Soulagés d’échapper à une fermeture ou à une amende, les clients applaudissent mais des jeunes lancent « Donnez-nous du gel et des cache-nez (masques) ! ».

« On n’a pas d’argent pour les masques et le gel. En France, vous avez l’argent, ici on n’a pas les moyens. Il paraît que l’OMS donne de l’argent, qu’on nous donne des masques », explique à l’AFP, David Kevin, étudiant.

Près du Palais de Justice, les maquis de plus de 50 personnes ont été prévenus de l’arrivée du préfet. Ils ferment à la va-vite, barricadant les portes et fenêtres en bois parfois avec des clients à l’intérieur. Pas dupe, le préfet réprimande un propriétaire en désignant les bouteilles et verres de bière pleins encore présents sur les tables en plastique.

Puis, il s’approche de commerçantes qui rangent des poissons qui cuisaient au-dessus de charbons ardents.
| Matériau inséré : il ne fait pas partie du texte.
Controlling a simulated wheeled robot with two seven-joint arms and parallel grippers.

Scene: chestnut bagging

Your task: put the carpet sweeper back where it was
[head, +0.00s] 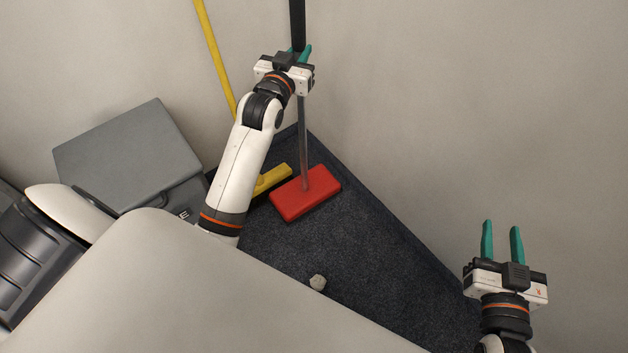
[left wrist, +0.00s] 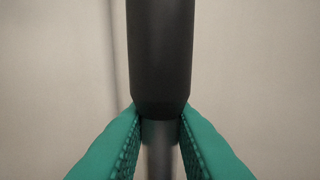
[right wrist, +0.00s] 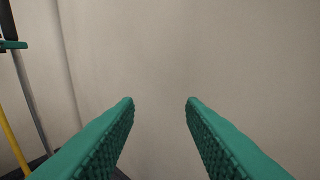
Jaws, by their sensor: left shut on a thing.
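The carpet sweeper has a red rectangular head (head: 306,194) on the dark carpet by the wall corner, and a grey upright pole with a black grip (head: 297,24). My left gripper (head: 300,53) is shut on the pole around the lower end of the black grip. In the left wrist view the green fingers press on both sides, just at the black grip's (left wrist: 160,60) lower edge. The sweeper stands nearly upright. My right gripper (head: 502,240) is open and empty at the right, in front of the bare wall; its fingers are spread in the right wrist view (right wrist: 160,105).
A yellow broom (head: 268,180) leans in the corner, left of the sweeper, its handle passing behind my left arm. A grey lidded bin (head: 128,155) stands at the left. Walls close in behind and at right.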

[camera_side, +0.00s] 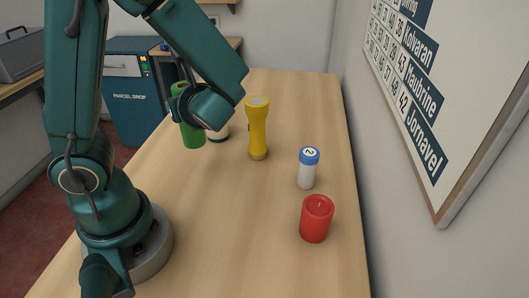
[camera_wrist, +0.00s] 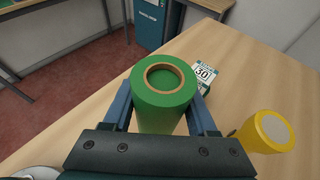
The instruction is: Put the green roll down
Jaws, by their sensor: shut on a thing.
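The green roll (camera_wrist: 163,92) stands upright between the two blue fingers of my gripper (camera_wrist: 162,108) in the wrist view, its brown-rimmed hollow core facing up. The fingers are shut on its sides. In the side view the green roll (camera_side: 193,137) shows at the counter's left edge, partly hidden behind my wrist, which also covers most of the gripper. I cannot tell whether the roll's bottom touches the counter (camera_side: 240,220).
A yellow flashlight (camera_side: 257,128) stands right of the roll. A white cylinder with a blue lid (camera_side: 308,168) and a red cylinder (camera_side: 316,218) stand nearer. The front middle counter is clear.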

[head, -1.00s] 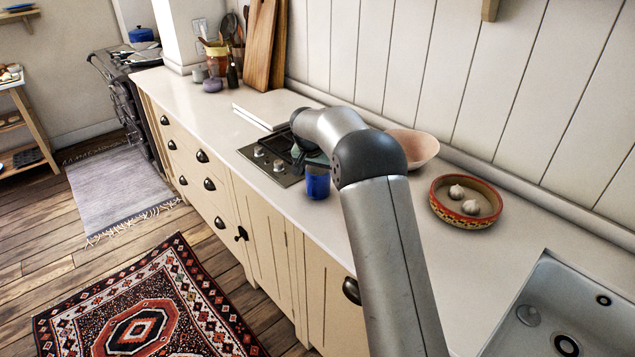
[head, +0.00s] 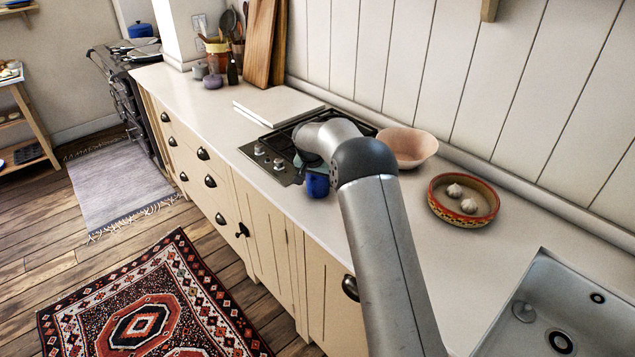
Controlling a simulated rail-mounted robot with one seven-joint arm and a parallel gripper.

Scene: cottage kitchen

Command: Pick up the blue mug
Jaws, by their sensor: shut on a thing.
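The blue mug (head: 317,186) is in the head view at the front edge of the counter, just right of the hob. Its upper part is hidden by my arm's end. My gripper (head: 315,170) is directly over the mug, shut on it, with the fingers mostly hidden behind the arm. I cannot tell whether the mug's base touches the counter (head: 360,270).
A hob (head: 262,158) lies left of the mug. A pink bowl (head: 412,147) stands behind my arm. A patterned dish (head: 478,217) with garlic and a sink (head: 535,320) are to the right.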

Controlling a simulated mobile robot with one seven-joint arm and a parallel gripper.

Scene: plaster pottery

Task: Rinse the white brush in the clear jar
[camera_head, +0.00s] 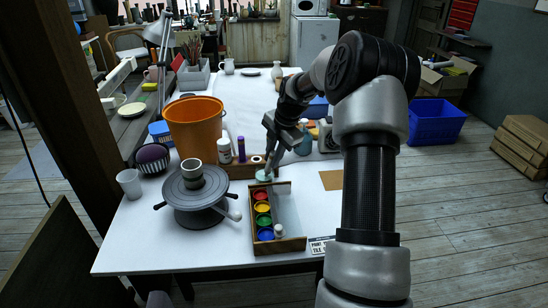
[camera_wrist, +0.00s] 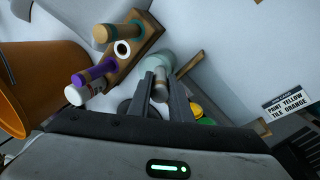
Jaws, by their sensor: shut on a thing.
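My gripper (camera_head: 272,165) is in the middle of the table in the head view, just above the clear jar (camera_head: 264,176). In the wrist view the fingers of my gripper (camera_wrist: 164,98) are closed around a pale cylindrical handle, which looks like the white brush (camera_wrist: 161,88). The pale greenish jar (camera_wrist: 156,63) lies just beyond the fingertips there. The brush's lower end is hidden, so I cannot tell whether it is inside the jar. The brush is barely visible in the head view.
A paint tray (camera_head: 291,215) with several colours sits in front of the jar. A turntable (camera_head: 190,208) bears a grey cup (camera_head: 192,173). A sign (camera_wrist: 288,103) reads "PAINT YELLOW TILE ORANGE".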

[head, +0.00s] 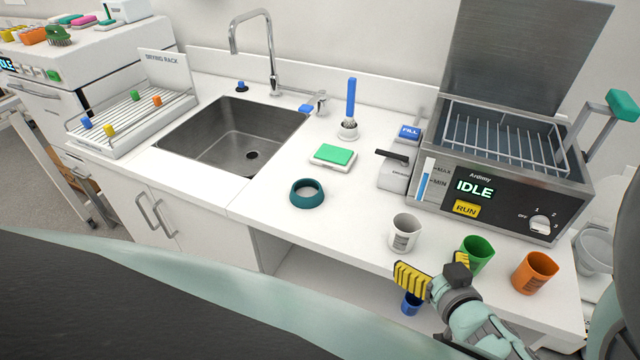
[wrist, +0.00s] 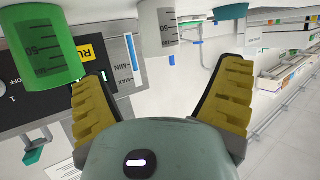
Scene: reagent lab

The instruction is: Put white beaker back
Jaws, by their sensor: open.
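The white beaker (head: 404,233) stands upright on the counter near its front edge, left of the green beaker (head: 475,254). My gripper (head: 428,278) is open and empty, just in front of the white beaker and the green beaker. In the wrist view the picture is upside down; the white beaker (wrist: 158,28) shows at the top, beyond the gap between my open yellow fingers (wrist: 162,95). The green beaker (wrist: 45,50) shows at the upper left there. No finger appears to touch the white beaker.
An orange beaker (head: 535,272) stands at the right. A blue beaker (head: 411,303) is partly hidden below my gripper. A teal ring (head: 307,193), the bath machine (head: 500,195) with its lid up, the sink (head: 233,135) and the drying rack (head: 130,118) surround free counter.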

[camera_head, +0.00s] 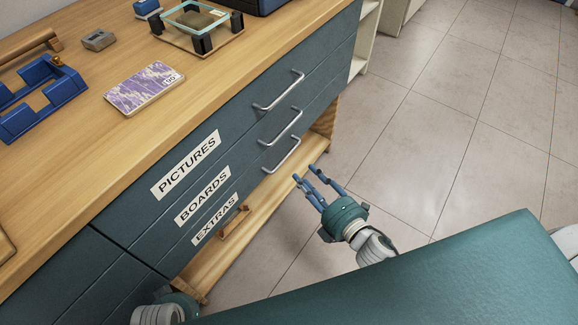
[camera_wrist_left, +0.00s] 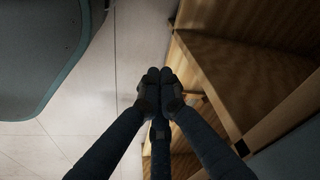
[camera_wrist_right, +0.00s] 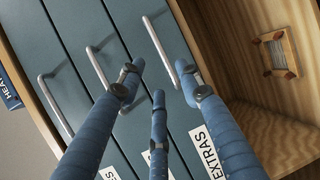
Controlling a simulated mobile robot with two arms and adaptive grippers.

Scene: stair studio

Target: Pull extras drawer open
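The extras drawer (camera_head: 228,207) is the lowest of three stacked dark teal drawers and is closed. Its white EXTRAS label (camera_head: 214,219) also shows in the right wrist view (camera_wrist_right: 207,152). Its silver bar handle (camera_head: 281,157) also shows in the right wrist view (camera_wrist_right: 159,45). My right gripper (camera_head: 308,182) is open and empty, just in front and to the right of this handle. In the right wrist view the handle lies ahead, between the spread fingertips. My left gripper (camera_wrist_left: 160,82) has its fingertips together with nothing visible between them, beside the wooden cabinet base.
The pictures drawer (camera_head: 190,165) and boards drawer (camera_head: 203,197) above are closed. An open wooden shelf (camera_head: 250,225) below holds a small wooden frame (camera_wrist_right: 277,53). Tiled floor (camera_head: 430,150) is clear at right.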

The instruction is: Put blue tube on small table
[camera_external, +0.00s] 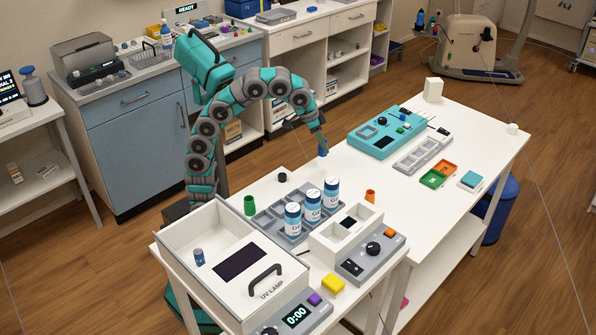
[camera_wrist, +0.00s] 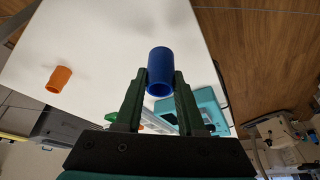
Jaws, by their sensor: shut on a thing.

« On ne peut pas arrêter, on vit de ça »

« On ne vous dit pas d’arrêter mais de vous organiser. Mettez du gel pour les clients. Proposez à emporter. Au Plateau (quartier des affaires), ils font plus à emporter maintenant. Le client ne reste pas. Il faut respecter les règles. Ça va vous servir à quoi l’argent si vous mourez? », assène-t-il.

« On ne peut pas arrêter, on vit de ça. Comment on fait sinon? », interroge Leontine Doh, une des commerçantes.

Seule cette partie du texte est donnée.